Un Bonnet rouge, doublé de taffetas tricolore, avec une riche houppe de soie. S’adresser au portier de Panckouke[1] et demander le petit Lucain[2]. On le trouvera nuit et jour à son bureau. Il recevrait en échange une perruque à trois marteaux dans le genre académique. On ferait d’ailleurs la remise au libraire, si l’acquéreur du Bonnet rouge voulait souscrire pour le Harpiana, ou recueil des bons-mots de l’auteur de Gustave. Cet ouvrage est imprimé : il aurait déjà paru ; mais l’éloge que l’auteur doit en faire dans quelques journaux qu’il rédige, ne l’est pas encore.
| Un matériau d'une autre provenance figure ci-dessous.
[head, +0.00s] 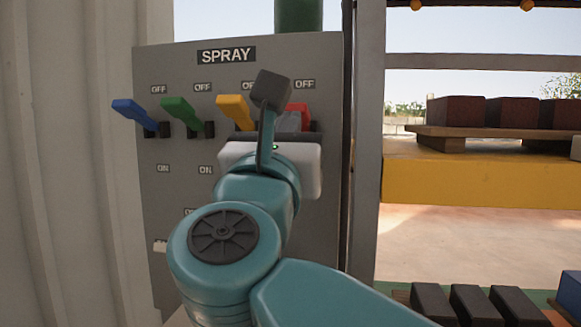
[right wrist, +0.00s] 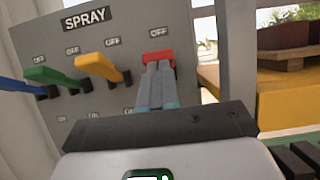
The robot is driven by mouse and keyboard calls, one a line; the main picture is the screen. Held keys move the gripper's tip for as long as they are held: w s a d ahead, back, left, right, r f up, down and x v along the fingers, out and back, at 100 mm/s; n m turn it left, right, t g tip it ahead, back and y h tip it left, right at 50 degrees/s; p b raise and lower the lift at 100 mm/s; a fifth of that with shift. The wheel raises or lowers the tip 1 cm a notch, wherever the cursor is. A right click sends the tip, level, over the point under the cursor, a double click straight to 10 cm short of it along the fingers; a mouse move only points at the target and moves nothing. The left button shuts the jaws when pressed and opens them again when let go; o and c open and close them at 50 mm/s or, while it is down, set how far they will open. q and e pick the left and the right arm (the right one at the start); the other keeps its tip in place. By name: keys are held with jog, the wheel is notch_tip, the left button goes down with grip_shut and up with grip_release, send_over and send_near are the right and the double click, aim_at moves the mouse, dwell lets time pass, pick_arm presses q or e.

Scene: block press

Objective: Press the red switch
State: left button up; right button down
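The red switch (head: 301,108) is the rightmost lever on a grey panel (head: 160,220) labelled SPRAY, under an OFF label. In the head view it is partly hidden behind my right gripper (head: 288,122). In the right wrist view the red switch (right wrist: 158,57) stands just beyond the fingertips of my right gripper (right wrist: 158,68). The two grey fingers lie side by side with no clear gap, and nothing shows between them. I cannot tell whether they touch the switch. My left gripper is in neither view.
Blue (head: 131,112), green (head: 180,114) and yellow (head: 235,110) levers stand in a row left of the red one, all raised towards OFF. A grey post (head: 367,150) is right of the panel. Dark blocks (head: 475,305) lie at lower right; brown blocks (head: 455,111) rest on a raised board.

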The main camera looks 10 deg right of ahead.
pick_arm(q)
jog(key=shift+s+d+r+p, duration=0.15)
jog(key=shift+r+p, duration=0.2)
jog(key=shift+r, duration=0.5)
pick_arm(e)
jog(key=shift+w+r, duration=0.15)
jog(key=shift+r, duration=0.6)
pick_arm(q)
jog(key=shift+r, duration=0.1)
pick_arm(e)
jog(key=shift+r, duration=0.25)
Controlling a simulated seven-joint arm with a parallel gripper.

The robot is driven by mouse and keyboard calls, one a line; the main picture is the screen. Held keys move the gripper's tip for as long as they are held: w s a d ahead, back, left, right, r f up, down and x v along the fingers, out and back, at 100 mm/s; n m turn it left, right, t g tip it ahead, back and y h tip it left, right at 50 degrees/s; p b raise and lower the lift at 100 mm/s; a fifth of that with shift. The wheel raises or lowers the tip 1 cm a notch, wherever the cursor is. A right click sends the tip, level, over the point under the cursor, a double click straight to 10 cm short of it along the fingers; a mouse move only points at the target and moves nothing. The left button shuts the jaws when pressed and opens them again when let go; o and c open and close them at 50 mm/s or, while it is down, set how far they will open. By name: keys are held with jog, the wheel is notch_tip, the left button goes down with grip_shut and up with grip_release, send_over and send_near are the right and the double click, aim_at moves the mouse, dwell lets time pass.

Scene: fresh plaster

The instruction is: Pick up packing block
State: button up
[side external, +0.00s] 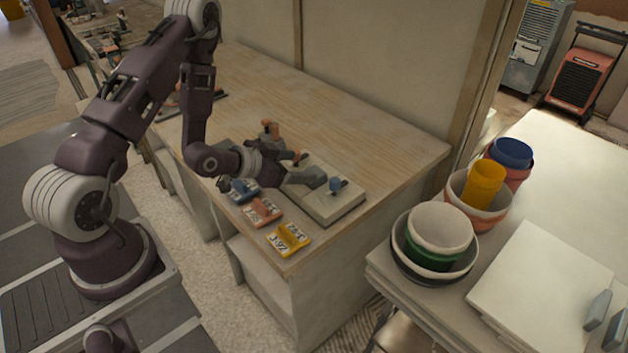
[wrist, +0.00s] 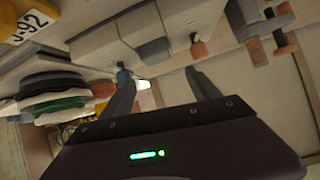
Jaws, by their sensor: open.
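The packing block appears to be the plain grey block (wrist: 153,50) against the pale board (wrist: 105,55) in the wrist view. It sits between a blue knob (wrist: 123,76) and an orange knob (wrist: 198,48). My gripper (wrist: 157,73) is open, with its two dark fingers pointing at the board and nothing between them. The block lies just beyond the fingertips; whether they touch it cannot be told. In the side view the board (side external: 338,208) lies on the wooden bench, with a grey shape (side external: 303,177) on it that looks like the block. My wrist is low beside it, and the fingers are hard to make out there.
Blue (side external: 241,190), orange (side external: 262,212) and yellow (side external: 289,238) labelled pieces line the bench's front edge. An orange-handled clamp (side external: 269,130) stands behind the wrist. Nested tubs (side external: 440,232) and a white slab stack (side external: 535,290) occupy the right table. The bench's rear middle (side external: 330,125) is clear.

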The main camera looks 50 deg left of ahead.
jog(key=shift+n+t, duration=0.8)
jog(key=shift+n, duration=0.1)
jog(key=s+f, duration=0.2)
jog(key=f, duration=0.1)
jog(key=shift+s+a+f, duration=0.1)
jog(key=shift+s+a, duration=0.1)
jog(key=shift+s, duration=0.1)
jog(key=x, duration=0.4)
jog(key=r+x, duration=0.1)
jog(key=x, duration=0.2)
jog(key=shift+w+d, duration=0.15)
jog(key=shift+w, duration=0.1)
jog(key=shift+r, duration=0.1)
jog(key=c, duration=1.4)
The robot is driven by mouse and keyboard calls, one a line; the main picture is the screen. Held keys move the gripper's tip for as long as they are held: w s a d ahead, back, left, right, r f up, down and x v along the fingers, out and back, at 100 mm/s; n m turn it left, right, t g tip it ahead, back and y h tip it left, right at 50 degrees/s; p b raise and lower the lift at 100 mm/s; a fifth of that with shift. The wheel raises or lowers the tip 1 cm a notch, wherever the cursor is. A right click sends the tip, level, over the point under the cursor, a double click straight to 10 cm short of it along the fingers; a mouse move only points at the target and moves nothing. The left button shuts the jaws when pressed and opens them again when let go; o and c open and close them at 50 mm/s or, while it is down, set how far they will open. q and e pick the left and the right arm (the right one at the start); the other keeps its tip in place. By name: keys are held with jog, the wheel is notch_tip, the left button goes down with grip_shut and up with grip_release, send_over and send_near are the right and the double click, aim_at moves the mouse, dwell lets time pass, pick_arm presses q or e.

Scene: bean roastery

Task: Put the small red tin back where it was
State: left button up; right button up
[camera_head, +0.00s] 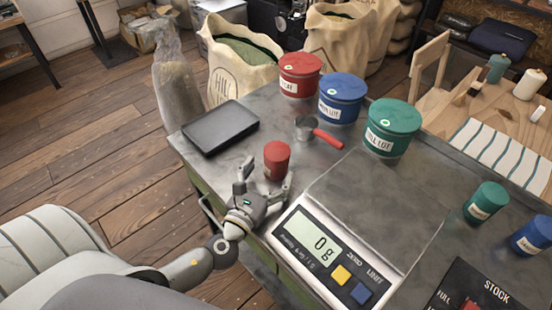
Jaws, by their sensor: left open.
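The small red tin (277,161) stands upright on the grey metal table, left of the scale. My left gripper (262,182) is open just in front of the tin. One finger is at the tin's left and the other at its lower right; I cannot tell whether they touch it. The tin's lower part is partly hidden by the gripper. A small green tin (487,201) and a small blue tin (533,237) stand at the right. My right gripper is not in view.
The scale (318,245) reads 0 g, its plate empty. A black tray (222,128) and a red-handled scoop (318,134) lie behind the tin. Large red (299,75), blue (342,98) and green (391,128) tins line the back. A stock panel (480,295) is at the front right.

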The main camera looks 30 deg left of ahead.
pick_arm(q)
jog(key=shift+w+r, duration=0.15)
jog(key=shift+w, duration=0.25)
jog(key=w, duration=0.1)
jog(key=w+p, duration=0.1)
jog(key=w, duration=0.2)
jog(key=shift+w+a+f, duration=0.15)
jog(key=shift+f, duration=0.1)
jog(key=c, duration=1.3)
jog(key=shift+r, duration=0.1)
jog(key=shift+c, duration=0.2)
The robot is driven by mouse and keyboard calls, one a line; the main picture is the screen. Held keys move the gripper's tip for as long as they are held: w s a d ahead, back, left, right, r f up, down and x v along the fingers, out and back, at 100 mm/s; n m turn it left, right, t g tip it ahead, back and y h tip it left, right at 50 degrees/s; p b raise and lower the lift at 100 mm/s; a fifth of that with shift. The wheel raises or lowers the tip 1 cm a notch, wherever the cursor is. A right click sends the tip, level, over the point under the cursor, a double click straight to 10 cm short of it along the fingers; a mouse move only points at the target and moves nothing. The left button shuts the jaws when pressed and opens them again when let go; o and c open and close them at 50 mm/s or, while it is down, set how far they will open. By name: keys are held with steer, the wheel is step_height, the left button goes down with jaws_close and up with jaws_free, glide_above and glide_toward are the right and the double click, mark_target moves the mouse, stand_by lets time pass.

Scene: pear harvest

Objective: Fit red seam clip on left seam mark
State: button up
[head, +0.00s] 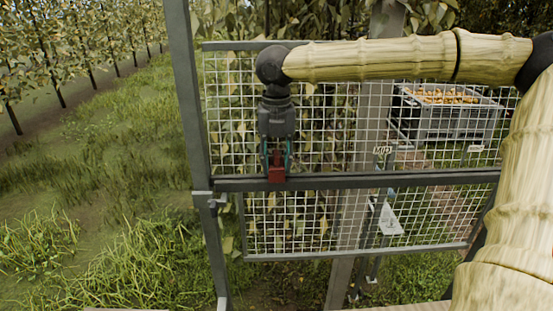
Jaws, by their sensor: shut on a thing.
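My gripper (276,163) points down in front of the wire mesh panel, with its fingers shut on a small red seam clip (276,175). The clip overlaps the dark horizontal rail (345,182) between the upper and lower mesh panels in this view. I cannot tell whether the clip touches the rail or is in front of it. I cannot make out the left seam mark; the gripper and clip may cover it.
A grey post (184,120) stands at the left. A grey crate of pears (445,118) sits behind the upper mesh (235,120) at the right. A small sign (382,150) and a white label (475,148) are near it. Grass (100,190) lies open at the left.

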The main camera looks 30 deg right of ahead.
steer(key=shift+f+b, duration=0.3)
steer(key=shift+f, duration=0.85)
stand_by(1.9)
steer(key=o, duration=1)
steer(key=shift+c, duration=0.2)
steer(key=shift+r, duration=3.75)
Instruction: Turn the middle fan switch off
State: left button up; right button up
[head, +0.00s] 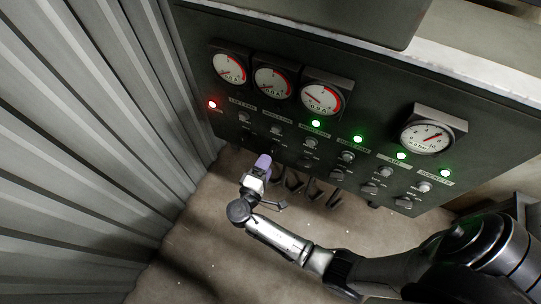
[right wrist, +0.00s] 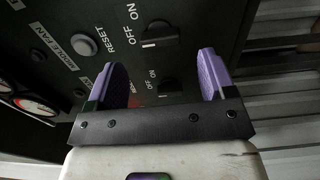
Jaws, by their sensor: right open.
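The middle fan switch (right wrist: 162,36) is a dark knob with OFF and ON marks in the right wrist view, in line with the "MIDDLE FAN" label (right wrist: 58,39) and a grey reset button (right wrist: 83,45). I cannot tell its setting for sure. My right gripper (head: 262,163) is open and empty, with purple fingers, in front of the panel's lower left part in the head view. In the right wrist view its fingers (right wrist: 164,78) appear on either side of a neighbouring switch (right wrist: 167,86). The middle fan switch appears just above that one. My left gripper is not in view.
The dark control panel (head: 236,20) carries round gauges (head: 322,99), several reset buttons and switches, a lit red lamp (head: 212,104) at the left and green lamps (head: 358,139) further right. A corrugated wall (head: 90,130) stands left. The floor (head: 200,250) below is mostly clear.

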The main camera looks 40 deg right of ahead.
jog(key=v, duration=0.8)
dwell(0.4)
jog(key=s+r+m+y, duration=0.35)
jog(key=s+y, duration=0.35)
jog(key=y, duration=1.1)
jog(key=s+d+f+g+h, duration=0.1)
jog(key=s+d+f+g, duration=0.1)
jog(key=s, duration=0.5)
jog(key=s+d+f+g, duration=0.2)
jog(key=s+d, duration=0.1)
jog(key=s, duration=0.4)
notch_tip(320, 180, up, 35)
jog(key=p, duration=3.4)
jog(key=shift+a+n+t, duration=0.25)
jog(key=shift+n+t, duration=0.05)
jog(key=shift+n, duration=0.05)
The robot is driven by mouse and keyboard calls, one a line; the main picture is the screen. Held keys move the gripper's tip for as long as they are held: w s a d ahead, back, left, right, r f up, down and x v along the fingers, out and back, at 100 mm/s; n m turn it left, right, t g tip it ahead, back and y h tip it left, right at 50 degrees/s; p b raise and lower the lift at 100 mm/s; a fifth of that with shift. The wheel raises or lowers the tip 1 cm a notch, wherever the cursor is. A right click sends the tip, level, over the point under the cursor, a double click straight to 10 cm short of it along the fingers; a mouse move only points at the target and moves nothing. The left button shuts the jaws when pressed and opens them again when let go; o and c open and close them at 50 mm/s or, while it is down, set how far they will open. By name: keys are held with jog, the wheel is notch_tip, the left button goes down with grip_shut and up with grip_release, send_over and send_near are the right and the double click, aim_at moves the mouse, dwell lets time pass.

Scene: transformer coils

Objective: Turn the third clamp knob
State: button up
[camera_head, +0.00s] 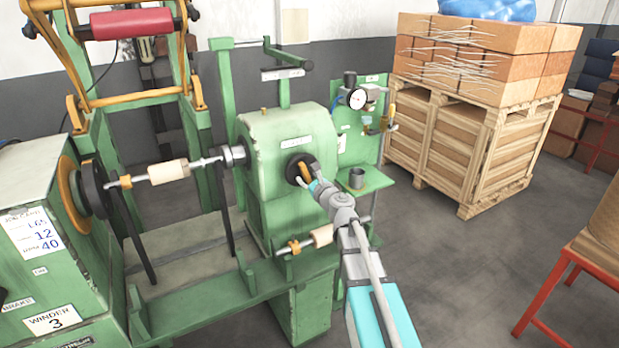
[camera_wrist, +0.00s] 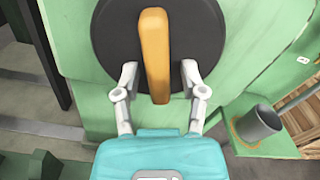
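An orange bar-shaped knob (camera_head: 305,168) sits on a round dark disc (camera_head: 291,166) on the front of the green machine housing. In the wrist view the knob (camera_wrist: 154,50) stands nearly upright, leaning slightly, in front of the disc (camera_wrist: 105,40). My gripper (camera_wrist: 159,75) is open, with one finger on each side of the knob's lower half. A gap shows between each finger and the knob. In the head view my gripper (camera_head: 308,184) reaches the disc from the lower right and partly hides the knob.
A spindle with a cream roller (camera_head: 169,172) lies left of the housing. Another cream roller (camera_head: 321,235) with an orange clamp (camera_head: 288,248) is just below my gripper. A grey cup (camera_head: 357,178) stands on a green shelf to the right. Open floor lies farther right.

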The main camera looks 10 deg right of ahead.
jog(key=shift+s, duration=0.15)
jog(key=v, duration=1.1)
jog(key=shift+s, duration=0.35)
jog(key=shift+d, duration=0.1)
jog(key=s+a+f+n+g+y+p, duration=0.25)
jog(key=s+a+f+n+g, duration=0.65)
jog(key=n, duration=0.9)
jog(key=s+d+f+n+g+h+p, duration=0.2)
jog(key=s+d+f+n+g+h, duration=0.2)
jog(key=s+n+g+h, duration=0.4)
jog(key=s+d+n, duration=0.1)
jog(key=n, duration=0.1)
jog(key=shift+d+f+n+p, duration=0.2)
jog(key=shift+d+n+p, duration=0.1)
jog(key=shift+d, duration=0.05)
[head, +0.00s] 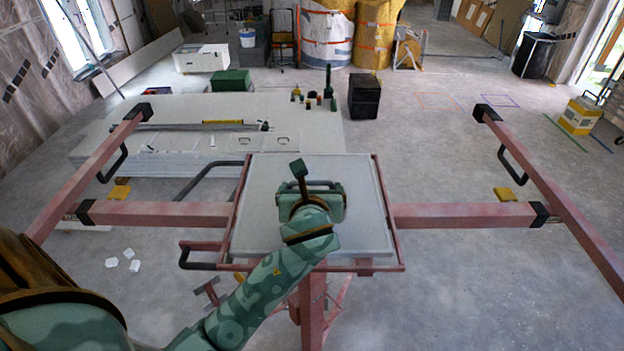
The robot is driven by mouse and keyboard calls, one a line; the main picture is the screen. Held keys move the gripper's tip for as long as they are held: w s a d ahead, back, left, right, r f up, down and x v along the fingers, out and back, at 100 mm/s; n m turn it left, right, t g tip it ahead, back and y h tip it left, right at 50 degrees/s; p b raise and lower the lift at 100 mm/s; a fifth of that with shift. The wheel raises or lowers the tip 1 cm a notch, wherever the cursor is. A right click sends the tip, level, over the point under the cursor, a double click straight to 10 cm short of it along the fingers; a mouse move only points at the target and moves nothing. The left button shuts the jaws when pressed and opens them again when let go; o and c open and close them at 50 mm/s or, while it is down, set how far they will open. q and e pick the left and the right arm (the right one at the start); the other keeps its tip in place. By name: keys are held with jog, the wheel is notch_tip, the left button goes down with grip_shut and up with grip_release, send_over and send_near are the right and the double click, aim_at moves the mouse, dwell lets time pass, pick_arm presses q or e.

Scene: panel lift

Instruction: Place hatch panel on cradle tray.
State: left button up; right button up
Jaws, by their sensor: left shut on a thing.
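The hatch panel (365,220) is a flat light-grey square plate in the middle of the view. It lies level over the cradle tray (389,222), a red frame whose side and front rails show around the panel. I cannot tell whether its underside touches the tray. My left arm reaches in from the lower left, and my left gripper (316,190) is over the upper middle of the panel, shut on its handle (322,183). The gripper body hides most of the handle and the fingertips. My right gripper is out of view.
Red lift beams (455,215) with black end caps extend left and right of the tray. A dark bent handle (205,178) is left of it. Behind stand a low white slab stack (190,110) and a black box (364,96). Floor at right is mostly clear.

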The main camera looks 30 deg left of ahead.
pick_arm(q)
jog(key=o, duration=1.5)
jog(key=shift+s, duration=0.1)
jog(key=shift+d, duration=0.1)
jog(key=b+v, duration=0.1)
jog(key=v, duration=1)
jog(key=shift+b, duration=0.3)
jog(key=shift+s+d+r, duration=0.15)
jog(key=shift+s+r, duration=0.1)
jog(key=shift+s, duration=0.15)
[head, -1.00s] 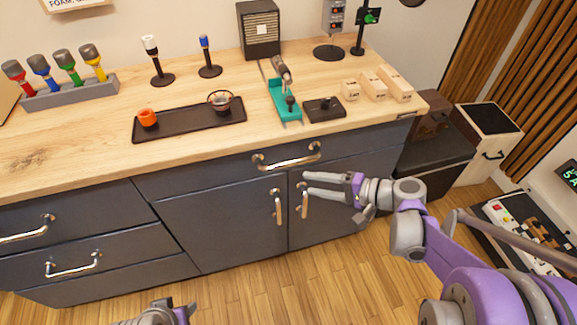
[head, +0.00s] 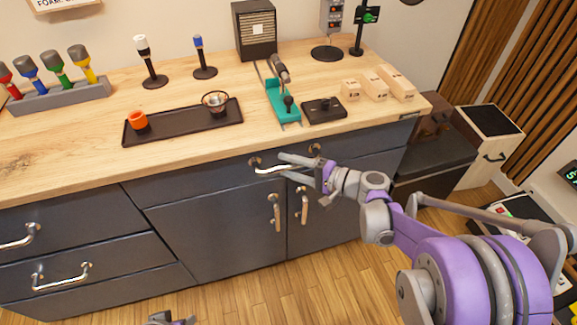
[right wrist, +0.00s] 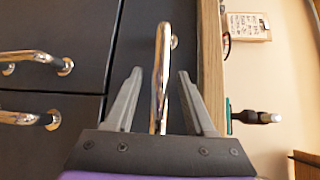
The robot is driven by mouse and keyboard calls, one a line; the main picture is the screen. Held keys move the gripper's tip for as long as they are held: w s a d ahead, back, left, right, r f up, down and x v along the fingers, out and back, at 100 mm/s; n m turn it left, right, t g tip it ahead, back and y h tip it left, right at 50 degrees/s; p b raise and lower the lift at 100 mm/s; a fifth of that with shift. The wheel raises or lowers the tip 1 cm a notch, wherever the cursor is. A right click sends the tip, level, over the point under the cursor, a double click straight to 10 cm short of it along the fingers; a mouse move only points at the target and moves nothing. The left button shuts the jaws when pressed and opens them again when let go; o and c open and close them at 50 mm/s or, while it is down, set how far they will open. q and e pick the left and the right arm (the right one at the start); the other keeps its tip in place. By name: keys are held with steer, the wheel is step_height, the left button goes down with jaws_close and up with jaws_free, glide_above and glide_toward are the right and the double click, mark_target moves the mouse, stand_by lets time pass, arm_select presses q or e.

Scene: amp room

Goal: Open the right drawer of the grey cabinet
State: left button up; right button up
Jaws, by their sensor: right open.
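The grey cabinet (head: 215,240) stands under a wooden counter. Its right drawer (head: 200,183) is the wide upper one above two doors, and its front looks flush with the cabinet. Its shiny bar handle (head: 265,169) is partly covered by my right gripper (head: 284,165) in the head view. In the right wrist view the open fingers of my right gripper (right wrist: 160,72) lie on either side of the handle (right wrist: 158,95), apart from it. A small part of my left gripper (head: 170,319) shows at the bottom edge; its fingers are not clear.
Two upright door handles (head: 276,212) sit just below the drawer. More drawers with handles (head: 62,274) are at the left. The counter (head: 60,150) carries a dark tray (head: 185,122), a teal tool (head: 282,103) and wooden blocks (head: 375,86). The floor in front is clear.

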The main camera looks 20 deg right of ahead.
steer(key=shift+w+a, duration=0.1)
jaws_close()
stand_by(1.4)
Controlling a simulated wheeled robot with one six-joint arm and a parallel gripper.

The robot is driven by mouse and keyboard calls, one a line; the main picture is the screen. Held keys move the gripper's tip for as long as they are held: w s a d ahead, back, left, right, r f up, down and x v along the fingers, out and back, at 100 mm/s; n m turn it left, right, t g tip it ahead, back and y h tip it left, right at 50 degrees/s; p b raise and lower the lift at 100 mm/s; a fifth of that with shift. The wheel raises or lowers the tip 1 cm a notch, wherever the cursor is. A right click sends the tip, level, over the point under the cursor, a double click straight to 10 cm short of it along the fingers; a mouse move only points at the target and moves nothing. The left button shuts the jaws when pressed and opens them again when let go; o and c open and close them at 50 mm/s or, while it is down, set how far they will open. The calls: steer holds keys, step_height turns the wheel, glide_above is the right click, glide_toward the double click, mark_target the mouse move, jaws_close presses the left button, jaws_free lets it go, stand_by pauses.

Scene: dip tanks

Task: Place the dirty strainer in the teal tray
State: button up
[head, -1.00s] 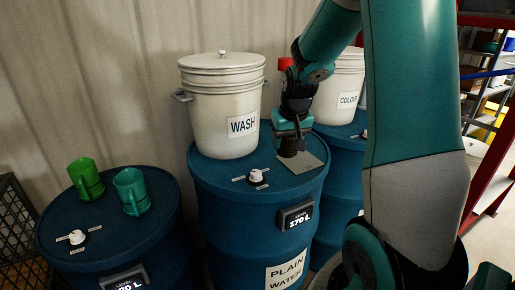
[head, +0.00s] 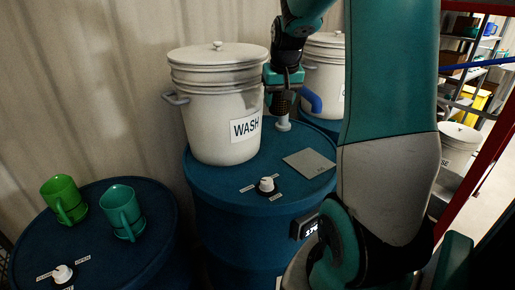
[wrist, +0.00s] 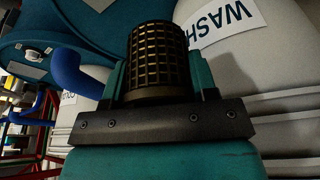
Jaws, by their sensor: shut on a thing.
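The strainer is a dark brown mesh cylinder (wrist: 158,62), held upright between the jaws in the wrist view. In the head view it shows as a dark shape (head: 281,104) below the jaws. My gripper (head: 284,84) is shut on it, raised above the blue drum top, just right of the WASH bucket. The teal fingers also show on both sides of the strainer in the wrist view (wrist: 160,88).
The white WASH bucket (head: 215,110) stands close left of the gripper. A bent blue pipe (head: 312,101) is close right. A grey plate (head: 309,163) and a knob (head: 267,185) sit on the drum.

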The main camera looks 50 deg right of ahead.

L’abbé de Boislaurette. — Il fut curieux : aumônier de la garde nationale parisienne, il qualifia le vœu de continence des ecclésiastiques, de vœu insensé, sacrilège, antisocial, etc. « Mais s’écrie-t-il éloquemment, quelle puissance pourra relever de ce vœu ? Rome ? Dans cette sainte cour, on ne termine rien. Les affaires s’y font si lentement… si lentement !… Et notre mariage est si pressé ! si pressé ! et moi, comme l’un des aumôniers de l’armée parisienne, je suis si pressé, si pressé de lui donner un bon soldat !… Sorbonne, prends tes fourrures, assemble-toi et prononce. Censure si tu veux, excommunie, anathématise ; je ne crains point ta foudre. Vel duo, Vel nemo ; voilà la seule thèse que je te présente ; elle est sacrée, elle est sublime ; si tu oses la déchirer, le roi de la nature te condamne et m’approuve. Avec son approbation, je me passerai de la tienne. »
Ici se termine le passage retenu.